在300多条抽象qq空间数据 加了十几条正常聊天记录 现在像个人了

🎯 能力展示:

⚠️ 春节到了想说什么?

, ˇ_ˇ 春节到了 瞬间长大~

⚠️ 朋友分享感情经历怎么回应?

, =_= 每个感情经历都是一个里程碑~

⚠️ 晚安

晚安~

🤔 开始对话吗? (y/n): y

==================================================

💬 与虚拟的你对话

提示:

  • 直接问训练过的问题:得到准确回答
  • 简单日常聊天:得到有风格的回复
  • 复杂/专业问题:可能得到有趣但不准确的回答
  • 输入 quit 退出

你: 你是

🎭: , =_= 原来我是根棍~

你: 你女朋友去哪了

🎭: 她去上班了~

你: 你数学学的好不

🎭: , 哼 还能说文艺事呢~

你: 傻瓜

🎭: , 瞬间长大,脑袋里装着'傻子'~

你: 傻子

🎭: , 傻逼

你: 你骂人

🎭: 擦擦擦 你是个坏女孩~

在数据中加了十几条正常聊天对话

go 复制代码
{"conversations": [{"role": "user", "content": "破单位"}, {"role": "assistant", "content": "不是 我要是没辞职的话 是要去上班的"}]},
  {"conversations": [{"role": "user", "content": "挺好  跟家歇着"}, {"role": "assistant", "content": "住那 吵不 是不是没水了 喊你打水 不打水就打你"}]},
  {"conversations": [{"role": "user", "content": "就我们俩人   吵个屁"}, {"role": "assistant", "content": "半夜鸡叫 周扒皮"}]}
go 复制代码
# ========== Cell 1:安装依赖库 ==========
import sys
import subprocess

def install_packages():
    print("正在安装必要的库...")
    
    packages = [
        "transformers",
        "datasets", 
        "peft",
        "accelerate",
        "sentencepiece",
        "bitsandbytes",
        "scikit-learn",
        "einops"
    ]
    
    for package in packages:
        try:
            subprocess.check_call([
                sys.executable, "-m", "pip", "install", 
                package, "-q", "--no-deps"
            ])
            print(f"✅ 安装: {package}")
        except:
            print(f"⚠️  可能已安装: {package}")
    
    print("\n安装完成!")

install_packages()

# ========== Cell 2:环境准备和导入 ==========
import os
import json
import torch
import random
import numpy as np
from tqdm import tqdm
import warnings
warnings.filterwarnings('ignore')

# 设置随机种子以确保可重复性
def set_seed(seed=42):
    random.seed(seed)
    np.random.seed(seed)
    torch.manual_seed(seed)
    if torch.cuda.is_available():
        torch.cuda.manual_seed_all(seed)
    torch.backends.cudnn.deterministic = True
    torch.backends.cudnn.benchmark = False

set_seed(42)

# ========== Cell 3:设备检查 ==========
print("🔍 环境检查和GPU设置...")
print(f"PyTorch版本: {torch.__version__}")
print(f"CUDA是否可用: {torch.cuda.is_available()}")

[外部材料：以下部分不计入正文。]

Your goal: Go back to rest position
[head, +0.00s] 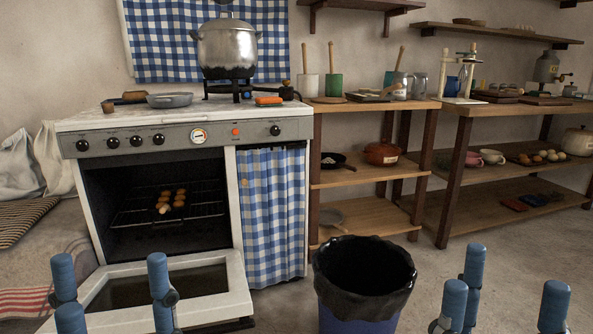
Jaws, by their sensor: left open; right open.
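My left gripper (112,282) shows at the bottom left, its blue fingers spread apart with nothing between them. In the picture it overlaps the lowered oven door (205,281). My right gripper (507,292) shows at the bottom right in front of the floor. Its blue fingers are also spread and empty. Both grippers point upward in the picture, and only their finger ends show. My wrists and arms are cut off by the lower edge.
The white stove (293,127) has its oven open, with several small browned pieces (171,200) on the rack. A black-lined bin (362,255) stands on the floor between my grippers. Wooden shelves (376,179) with kitchenware line the wall. Floor is bare right of the bin.

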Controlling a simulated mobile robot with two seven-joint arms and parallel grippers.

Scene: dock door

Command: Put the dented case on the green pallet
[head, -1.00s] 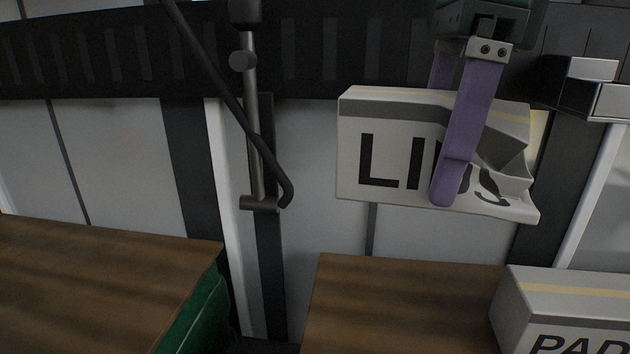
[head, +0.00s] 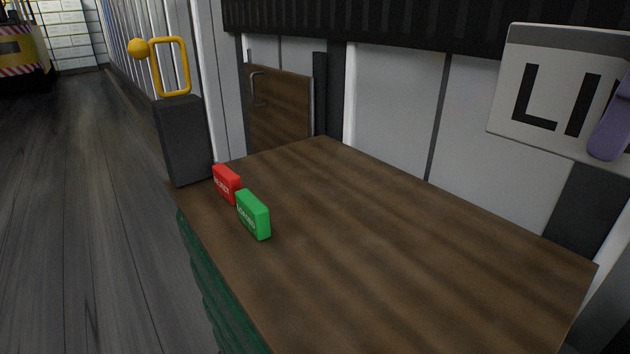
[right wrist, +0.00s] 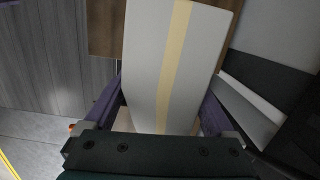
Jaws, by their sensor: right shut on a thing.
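The dented case (head: 550,85) is a pale grey box with a dark band and large black letters starting "LI". It hangs in the air at the right edge of the head view, its right part cut off. My right gripper (head: 608,140) is shut on it, with one purple finger across its lettered face. In the right wrist view the case (right wrist: 172,60) lies between both fingers, showing a yellow stripe. A wood-topped platform with a green ribbed side (head: 218,295) fills the lower middle; I cannot tell whether it is the green pallet. My left gripper is out of view.
A red block (head: 227,184) and a green block (head: 254,215) stand on the platform's left edge. Behind them is a dark post (head: 182,140) with a yellow handle. Most of the wooden top (head: 390,250) is bare. Open floor (head: 80,220) lies left.

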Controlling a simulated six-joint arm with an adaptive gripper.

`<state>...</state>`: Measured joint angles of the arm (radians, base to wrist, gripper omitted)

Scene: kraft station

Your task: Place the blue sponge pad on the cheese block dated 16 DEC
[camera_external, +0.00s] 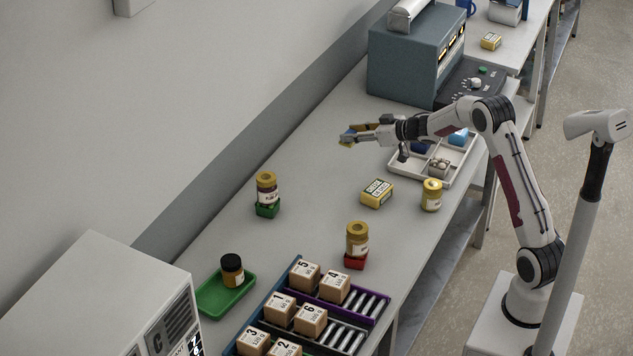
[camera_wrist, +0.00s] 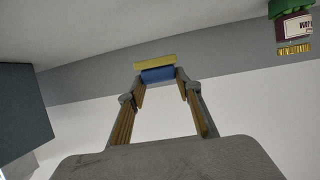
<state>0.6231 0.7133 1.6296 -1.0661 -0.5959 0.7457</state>
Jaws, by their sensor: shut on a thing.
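My gripper (camera_external: 357,136) is raised above the middle of the table, pointing left, and is shut on the blue sponge pad (camera_wrist: 158,75). In the wrist view the pad sits between the fingertips, with a yellow layer along its far side. In the external view fingers partly hide it. A yellow and white cheese block (camera_external: 376,194) lies on the table below and in front of my gripper. A similar yellow block (camera_external: 491,41) lies on the far table. I cannot read a date on either.
A white compartment tray (camera_external: 445,179) stands right of my gripper, below my arm. Jars stand on a green block (camera_external: 267,210), a red block (camera_external: 355,262) and a green tray (camera_external: 225,296); another jar (camera_external: 431,195) is near the cheese block. Numbered boxes fill racks in front. A blue-grey machine (camera_external: 405,60) stands behind.

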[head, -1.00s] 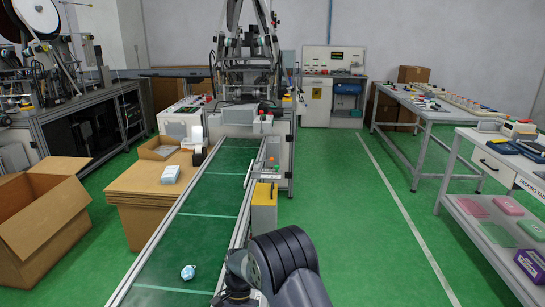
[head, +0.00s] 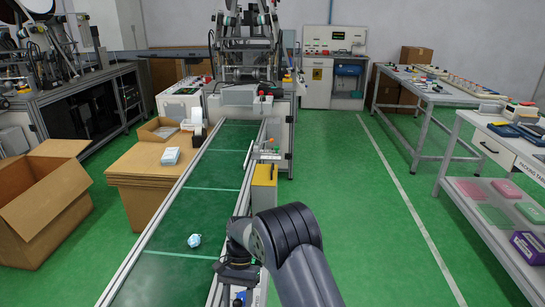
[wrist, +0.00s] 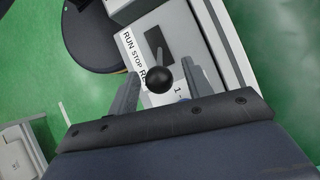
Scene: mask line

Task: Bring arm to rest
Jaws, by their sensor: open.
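My arm reaches out from the bottom of the head view, to the right of the conveyor, with its wrist (head: 237,272) pointing down at the conveyor's near right side. In the wrist view my gripper (wrist: 159,70) is open, one finger on each side of a round black knob (wrist: 158,80). The knob stands on a white control box (wrist: 185,50) marked "RUN STOP". I cannot tell whether a finger touches the knob. The fingers are hidden in the head view.
A crumpled light-blue mask (head: 194,240) lies on the green conveyor belt (head: 190,215). Open cartons (head: 48,205) are at left. The green floor (head: 370,240) on the right is clear.

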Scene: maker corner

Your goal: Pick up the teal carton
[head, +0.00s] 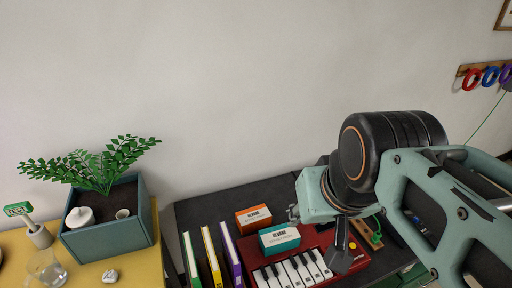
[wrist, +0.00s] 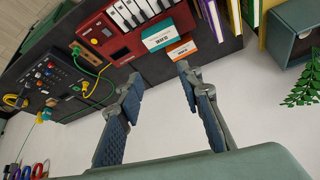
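The teal carton (head: 280,240) is a small box with a white top and dark lettering. It rests on or against the red toy keyboard (head: 326,262), in front of an orange carton (head: 253,219). In the wrist view the teal carton (wrist: 162,34) lies beyond the fingertips, with the orange carton (wrist: 181,50) beside it. My gripper (wrist: 158,78) is open and empty, its two fingers wide apart and clear of both cartons. In the head view my arm is at the right and the fingers are only partly visible.
Upright books (head: 212,256) stand left of the cartons on the dark table (head: 203,207). A blue-grey planter (head: 110,240) with a fern stands on a yellow surface further left. A plain wall is behind.

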if torch.cuda.is_available():
    print(f"可用GPU数量: {torch.cuda.device_count()}")
    for i in range(torch.cuda.device_count()):
        print(f"  GPU {i}: {torch.cuda.get_device_name(i)}")
    # 强制使用GPU 0
    torch.cuda.set_device(0)
    print(f"当前已设置为使用GPU: {torch.cuda.current_device()}")
else:
    print("使用CPU训练")

print("✅ 环境准备完成")

# ========== Cell 4:数据加载 ==========
print("\n📂 加载数据...")

DATA_PATH = "/kaggle/input/jsonoooho/qqjson.json"

def load_and_analyze_data(data_path):
    if not os.path.exists(data_path):
        print(f"❌ 数据文件不存在: {data_path}")
        for root, dirs, files in os.walk("/kaggle/input"):
            for file in files:
                if file.endswith('.json'):
                    print(f"找到: {os.path.join(root, file)}")
                    data_path = os.path.join(root, file)
                    break
        
    print(f"📄 加载数据: {data_path}")
    with open(data_path, 'r', encoding='utf-8') as f:
        raw_data = json.load(f)
    
    print(f"✅ 成功加载 {len(raw_data)} 条数据")
    
    if len(raw_data) == 0:
        raise ValueError("数据文件为空")
    
    print("\n📊 数据样例 (前2条):")
    for i in range(min(2, len(raw_data))):
        print(f"  [{i+1}] {raw_data[i]}")
    
    return raw_data

raw_data = load_and_analyze_data(DATA_PATH)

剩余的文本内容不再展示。